Let’s begin today’s edition with a riddle:
What location in the world is famous for its sun-drenched beaches, azure seas, arid Mediterranean climate, rugged coastlines, olive trees, earthquakes, smoggy cities, hedonistic mythology, dismal government finances and well-preserved antiquities?
That’s right, California.
If you answered “Greece”, you did not read the riddle carefully. The antiquities of Newport Beach are far better preserved than anything you could find in Athens. Furthermore, Greece’s government finances are not merely “dismal,” they are horrific.
California is facing a budget deficit this year of about $40 billion, which is roughly equivalent to 2% of the state’s $2 trillion economy (GSP). That’s dismal. But over on the Mediterranean, Greece’s budget deficit is on track to hit $50 billion, which is a very big number for an economy that is one fifth the size of California’s. In fact, that’s a horrific number. What’s more, Greece’s accumulated debt totals $443 billion – a whopping 113% of GDP.
Neither California nor Greece can print their own currencies, of course. So both of these borrowers must rely on traditional remedies, like cost-cutting and bailouts…or just bailouts. This is where the chart below comes into play. It tracks the pricing of credit default swaps (CDS) on 5-year bonds from California and Greece. [Simply stated, a CDS is an insurance policy against default. The higher the CDS price, the higher the cost of the insurance. At the moment, the price of a 5-year Greek CDS is about 375 basis points, meaning it would cost about $375,000 to ensure $10 million worth of Greek government bonds for five years].
For most of the last 15 months, CDS investors have been assigning a higher probability to a California default than to a Greek default. About a month ago, however, investors changed their minds…but not by much. At yesterday’s quotes of 375 bps for the Greek CDS and 325 bps for the California one, the pricing differential between the two is little more than a rounding error. So what do these CDS prices imply? Are the finances of California and Greece merely the twin sons of different mothers?
The sky-high prices of California CDS may have more do with the state’s sky-high profile than its large deficits. According to yesterday’s CDS prices, for example, California (and Greece) were both riskier credits than El Salvador, Bulgaria, Lebanon or Kazakhstan. Heck, they were riskier than New Jersey. Greece might belong in this company. California probably does not.

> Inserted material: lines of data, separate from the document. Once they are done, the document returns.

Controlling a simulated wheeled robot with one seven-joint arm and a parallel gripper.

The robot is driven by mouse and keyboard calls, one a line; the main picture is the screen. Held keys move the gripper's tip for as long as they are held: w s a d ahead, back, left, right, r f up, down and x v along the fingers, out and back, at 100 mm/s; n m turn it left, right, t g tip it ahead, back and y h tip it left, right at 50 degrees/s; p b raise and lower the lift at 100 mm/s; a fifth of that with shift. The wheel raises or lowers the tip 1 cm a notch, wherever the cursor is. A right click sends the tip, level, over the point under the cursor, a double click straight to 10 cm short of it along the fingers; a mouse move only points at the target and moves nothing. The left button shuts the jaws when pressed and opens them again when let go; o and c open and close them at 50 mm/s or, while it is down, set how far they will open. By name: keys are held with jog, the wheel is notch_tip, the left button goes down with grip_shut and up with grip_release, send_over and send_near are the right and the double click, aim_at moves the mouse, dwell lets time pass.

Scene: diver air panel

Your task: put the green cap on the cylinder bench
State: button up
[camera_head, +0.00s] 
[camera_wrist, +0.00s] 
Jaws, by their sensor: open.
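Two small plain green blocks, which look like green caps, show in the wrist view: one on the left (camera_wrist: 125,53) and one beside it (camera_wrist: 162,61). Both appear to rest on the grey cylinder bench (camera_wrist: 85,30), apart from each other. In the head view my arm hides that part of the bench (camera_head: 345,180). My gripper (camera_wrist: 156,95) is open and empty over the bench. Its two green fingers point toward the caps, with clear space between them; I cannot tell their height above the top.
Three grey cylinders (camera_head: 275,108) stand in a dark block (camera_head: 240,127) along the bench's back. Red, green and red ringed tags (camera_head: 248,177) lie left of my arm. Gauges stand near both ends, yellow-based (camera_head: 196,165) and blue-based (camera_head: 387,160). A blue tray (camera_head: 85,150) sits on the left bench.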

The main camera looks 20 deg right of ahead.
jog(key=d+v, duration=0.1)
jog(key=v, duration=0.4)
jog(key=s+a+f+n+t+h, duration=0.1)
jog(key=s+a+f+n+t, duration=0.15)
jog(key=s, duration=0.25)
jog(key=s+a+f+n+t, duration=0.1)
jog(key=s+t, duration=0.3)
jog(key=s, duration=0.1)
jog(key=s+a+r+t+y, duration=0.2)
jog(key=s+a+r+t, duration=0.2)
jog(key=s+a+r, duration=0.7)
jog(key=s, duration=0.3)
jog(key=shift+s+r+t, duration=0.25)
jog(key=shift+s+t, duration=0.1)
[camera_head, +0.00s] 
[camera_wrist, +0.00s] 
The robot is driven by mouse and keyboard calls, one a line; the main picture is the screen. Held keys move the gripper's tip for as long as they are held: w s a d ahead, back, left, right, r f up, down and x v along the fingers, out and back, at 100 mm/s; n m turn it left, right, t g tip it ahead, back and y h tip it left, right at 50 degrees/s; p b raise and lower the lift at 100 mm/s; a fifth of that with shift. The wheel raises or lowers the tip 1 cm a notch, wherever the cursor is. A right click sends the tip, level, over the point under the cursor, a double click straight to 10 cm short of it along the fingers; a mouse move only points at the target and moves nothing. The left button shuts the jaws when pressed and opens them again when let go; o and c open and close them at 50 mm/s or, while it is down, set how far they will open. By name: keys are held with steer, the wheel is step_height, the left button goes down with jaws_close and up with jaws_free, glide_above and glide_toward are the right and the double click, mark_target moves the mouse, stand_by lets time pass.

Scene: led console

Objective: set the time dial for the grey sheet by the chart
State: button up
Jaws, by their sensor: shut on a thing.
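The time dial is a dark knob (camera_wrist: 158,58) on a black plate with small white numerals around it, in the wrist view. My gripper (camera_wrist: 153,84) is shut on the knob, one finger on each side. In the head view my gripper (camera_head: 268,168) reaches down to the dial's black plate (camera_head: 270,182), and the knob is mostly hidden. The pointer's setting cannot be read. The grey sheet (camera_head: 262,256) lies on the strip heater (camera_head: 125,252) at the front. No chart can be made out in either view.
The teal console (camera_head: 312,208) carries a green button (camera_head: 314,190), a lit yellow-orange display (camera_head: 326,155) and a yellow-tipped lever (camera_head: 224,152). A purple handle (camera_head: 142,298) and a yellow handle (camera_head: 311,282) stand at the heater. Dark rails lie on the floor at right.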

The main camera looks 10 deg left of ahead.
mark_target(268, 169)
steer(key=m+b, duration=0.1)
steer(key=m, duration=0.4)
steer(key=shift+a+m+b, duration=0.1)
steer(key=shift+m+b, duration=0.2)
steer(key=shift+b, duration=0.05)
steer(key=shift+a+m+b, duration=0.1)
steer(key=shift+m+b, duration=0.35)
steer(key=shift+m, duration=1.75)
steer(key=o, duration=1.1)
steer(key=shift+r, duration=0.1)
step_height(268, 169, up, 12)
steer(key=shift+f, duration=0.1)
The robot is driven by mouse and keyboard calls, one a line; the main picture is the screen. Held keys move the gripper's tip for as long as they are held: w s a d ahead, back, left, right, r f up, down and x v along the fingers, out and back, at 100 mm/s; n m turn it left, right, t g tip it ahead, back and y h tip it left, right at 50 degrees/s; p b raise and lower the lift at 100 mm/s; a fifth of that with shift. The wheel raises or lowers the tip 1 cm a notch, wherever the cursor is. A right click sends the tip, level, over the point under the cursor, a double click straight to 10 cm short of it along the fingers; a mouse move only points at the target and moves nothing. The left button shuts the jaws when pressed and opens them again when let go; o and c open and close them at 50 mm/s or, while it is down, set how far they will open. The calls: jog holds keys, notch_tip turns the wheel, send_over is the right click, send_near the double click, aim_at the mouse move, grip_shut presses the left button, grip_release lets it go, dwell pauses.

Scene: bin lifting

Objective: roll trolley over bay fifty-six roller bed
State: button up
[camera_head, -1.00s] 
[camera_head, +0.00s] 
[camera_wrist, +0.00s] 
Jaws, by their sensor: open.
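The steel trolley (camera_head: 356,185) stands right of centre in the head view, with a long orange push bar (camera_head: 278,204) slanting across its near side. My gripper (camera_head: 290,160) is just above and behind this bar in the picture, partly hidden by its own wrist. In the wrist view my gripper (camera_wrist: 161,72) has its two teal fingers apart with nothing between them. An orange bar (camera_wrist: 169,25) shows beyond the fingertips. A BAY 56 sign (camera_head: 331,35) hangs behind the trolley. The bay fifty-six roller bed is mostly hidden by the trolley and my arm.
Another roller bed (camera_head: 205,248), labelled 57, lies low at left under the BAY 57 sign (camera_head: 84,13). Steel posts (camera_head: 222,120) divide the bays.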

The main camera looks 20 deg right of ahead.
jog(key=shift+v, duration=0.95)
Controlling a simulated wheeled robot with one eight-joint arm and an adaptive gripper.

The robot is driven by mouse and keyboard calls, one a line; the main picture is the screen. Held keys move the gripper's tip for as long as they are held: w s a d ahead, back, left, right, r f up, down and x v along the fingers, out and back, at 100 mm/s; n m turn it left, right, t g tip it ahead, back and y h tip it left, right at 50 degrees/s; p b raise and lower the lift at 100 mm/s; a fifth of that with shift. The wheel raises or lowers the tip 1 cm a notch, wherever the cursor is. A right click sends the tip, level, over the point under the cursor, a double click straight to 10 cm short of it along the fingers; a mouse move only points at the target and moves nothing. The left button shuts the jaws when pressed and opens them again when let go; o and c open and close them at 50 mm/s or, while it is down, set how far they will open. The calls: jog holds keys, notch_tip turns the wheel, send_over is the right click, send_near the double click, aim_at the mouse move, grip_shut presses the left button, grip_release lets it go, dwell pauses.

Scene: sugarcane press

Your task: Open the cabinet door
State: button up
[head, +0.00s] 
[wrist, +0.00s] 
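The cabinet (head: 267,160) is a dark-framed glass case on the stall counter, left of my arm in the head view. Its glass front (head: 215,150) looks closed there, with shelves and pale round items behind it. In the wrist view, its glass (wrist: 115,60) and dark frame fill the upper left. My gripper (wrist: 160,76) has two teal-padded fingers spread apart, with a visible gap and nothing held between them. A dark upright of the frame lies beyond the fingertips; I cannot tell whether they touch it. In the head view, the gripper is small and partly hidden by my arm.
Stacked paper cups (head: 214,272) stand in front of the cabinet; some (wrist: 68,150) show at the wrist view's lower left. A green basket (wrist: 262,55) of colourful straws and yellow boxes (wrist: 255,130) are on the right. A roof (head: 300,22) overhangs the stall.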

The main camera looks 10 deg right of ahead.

Net-net, the surprising similarity between California and Greek CDS prices probably says more about their respective prospects of a bailout than about their underlying finances. California’s finances are poor, but so far the federal government has refrained from offering assistance. Greece’s finances are abysmal, but the nations at the core of the European Union are rushing to help.
So what’s all the fuss about? Why would France, for example, worry about saving Greece? The answer may be that France doesn’t care about Greece at all. But France does care about France.
As it turns out, French banks are sitting on $75 billion worth of loans to Greece. Even more troubling, French banks are sitting on another $775 billion worth of loans to the other “Club O’ Med” countries (Portugal, Spain, Ireland, and Italy) that reside on the fringes of EU viability.
Therefore, as London’s Daily Telegraph observes, “Germany [and France] face a Hobson’s Choice: if loan guarantees for Greece turn into a slippery slope towards implicit support for the whole of the ‘Club O’ Med’ (Portugal, Spain, Ireland, and Italy), EU creditors could be tainted by contingent liabilities worth trillions. Yet failure to reach a deal risks a sovereign version of the Lehman crisis.”
No wonder then that Germany and France are diving into the water to rescue the drowning Greeks. But did you ever see how a drowning man treats a lifeguard? The lifeguard dives into the water and speeds toward the drowning man. Once the lifeguard arrives, however, the drowning man, in an effort to keep his own head above water, grabs hold of the lifeguard and plunges him under the water.
The lifeguards in Europe may be slipping under the waves already. During the brief period of time that the French and Germans have contemplated a Greek rescue package, the perceived risk of a French government default has more than doubled, according to CDS pricing. At the same time, 10-year French and German bond yields have both jumped about 15 basis points.
Your California editor has no idea how the Greek crisis will unfold. Nor does he have any idea how his beloved state will make it from paycheck to paycheck, or what lifeline Governor Schwarzenegger will attempt to latch to the state’s budget. But your editor suspects that every lifeline in the water – whether it is latched to California or Greece or AIG or Portugal or Goldman Sachs – is secured on the other end by a tragically flawed economic theory and/or a printing press.
So if you are a nimble investor, go ahead and try to trade off the bailout headlines. But if you aren’t, buy a little gold. And whatever you do, avoid long-term government bonds – our Daily Reckoning short-sale of the decade!